• **Task details**
Print exactly the part opening with the line containing "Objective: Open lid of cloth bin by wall" and closing with the line containing "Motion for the", with both of those lines included.

• **Recorded data**
━━━━

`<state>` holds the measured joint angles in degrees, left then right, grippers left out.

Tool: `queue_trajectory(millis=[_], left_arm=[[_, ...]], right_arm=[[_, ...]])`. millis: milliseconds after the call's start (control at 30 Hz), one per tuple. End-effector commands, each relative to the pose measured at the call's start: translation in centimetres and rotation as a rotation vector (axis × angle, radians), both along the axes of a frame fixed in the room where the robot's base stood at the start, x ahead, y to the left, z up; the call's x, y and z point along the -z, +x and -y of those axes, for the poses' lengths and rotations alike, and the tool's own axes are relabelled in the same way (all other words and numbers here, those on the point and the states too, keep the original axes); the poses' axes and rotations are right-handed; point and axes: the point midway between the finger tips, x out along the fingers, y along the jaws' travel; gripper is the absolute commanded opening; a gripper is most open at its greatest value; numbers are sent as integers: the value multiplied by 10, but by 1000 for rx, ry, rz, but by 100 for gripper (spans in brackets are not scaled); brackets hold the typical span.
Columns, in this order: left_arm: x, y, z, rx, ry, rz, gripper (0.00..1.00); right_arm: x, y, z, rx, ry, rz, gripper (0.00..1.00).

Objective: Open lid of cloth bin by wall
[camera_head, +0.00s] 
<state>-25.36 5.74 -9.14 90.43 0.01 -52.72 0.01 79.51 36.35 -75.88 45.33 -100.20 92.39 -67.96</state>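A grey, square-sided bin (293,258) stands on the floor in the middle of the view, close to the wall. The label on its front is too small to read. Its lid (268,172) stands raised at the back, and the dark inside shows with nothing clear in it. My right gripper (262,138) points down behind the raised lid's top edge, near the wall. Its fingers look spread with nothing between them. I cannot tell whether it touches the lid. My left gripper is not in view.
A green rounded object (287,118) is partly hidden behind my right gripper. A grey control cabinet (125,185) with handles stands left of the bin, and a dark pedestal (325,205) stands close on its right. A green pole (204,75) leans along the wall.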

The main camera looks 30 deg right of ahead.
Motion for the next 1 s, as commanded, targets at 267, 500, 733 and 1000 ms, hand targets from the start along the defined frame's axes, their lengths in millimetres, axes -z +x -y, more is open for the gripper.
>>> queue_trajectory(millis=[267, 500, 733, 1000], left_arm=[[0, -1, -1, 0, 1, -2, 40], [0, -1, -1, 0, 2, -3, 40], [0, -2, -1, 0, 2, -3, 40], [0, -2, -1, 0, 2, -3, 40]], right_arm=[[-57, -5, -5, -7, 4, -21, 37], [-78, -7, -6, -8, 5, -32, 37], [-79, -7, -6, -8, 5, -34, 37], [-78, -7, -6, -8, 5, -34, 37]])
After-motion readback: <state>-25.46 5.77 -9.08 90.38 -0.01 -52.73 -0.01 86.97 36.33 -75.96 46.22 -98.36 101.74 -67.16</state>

━━━━

• **Full answer**
Objective: Open lid of cloth bin by wall
[camera_head, +0.00s] 
<state>-25.36 5.74 -9.14 90.43 0.01 -52.72 0.01 79.51 36.35 -75.88 45.33 -100.20 92.39 -67.96</state>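A grey, square-sided bin (293,258) stands on the floor in the middle of the view, close to the wall. The label on its front is too small to read. Its lid (268,172) stands raised at the back, and the dark inside shows with nothing clear in it. My right gripper (262,138) points down behind the raised lid's top edge, near the wall. Its fingers look spread with nothing between them. I cannot tell whether it touches the lid. My left gripper is not in view.
A green rounded object (287,118) is partly hidden behind my right gripper. A grey control cabinet (125,185) with handles stands left of the bin, and a dark pedestal (325,205) stands close on its right. A green pole (204,75) leans along the wall.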

The main camera looks 30 deg right of ahead.
Motion for the next 1 s, as commanded, targets at 267, 500, 733 and 1000 ms, hand targets from the start along the defined frame's axes, their lengths in millimetres, axes -z +x -y, more is open for the gripper.

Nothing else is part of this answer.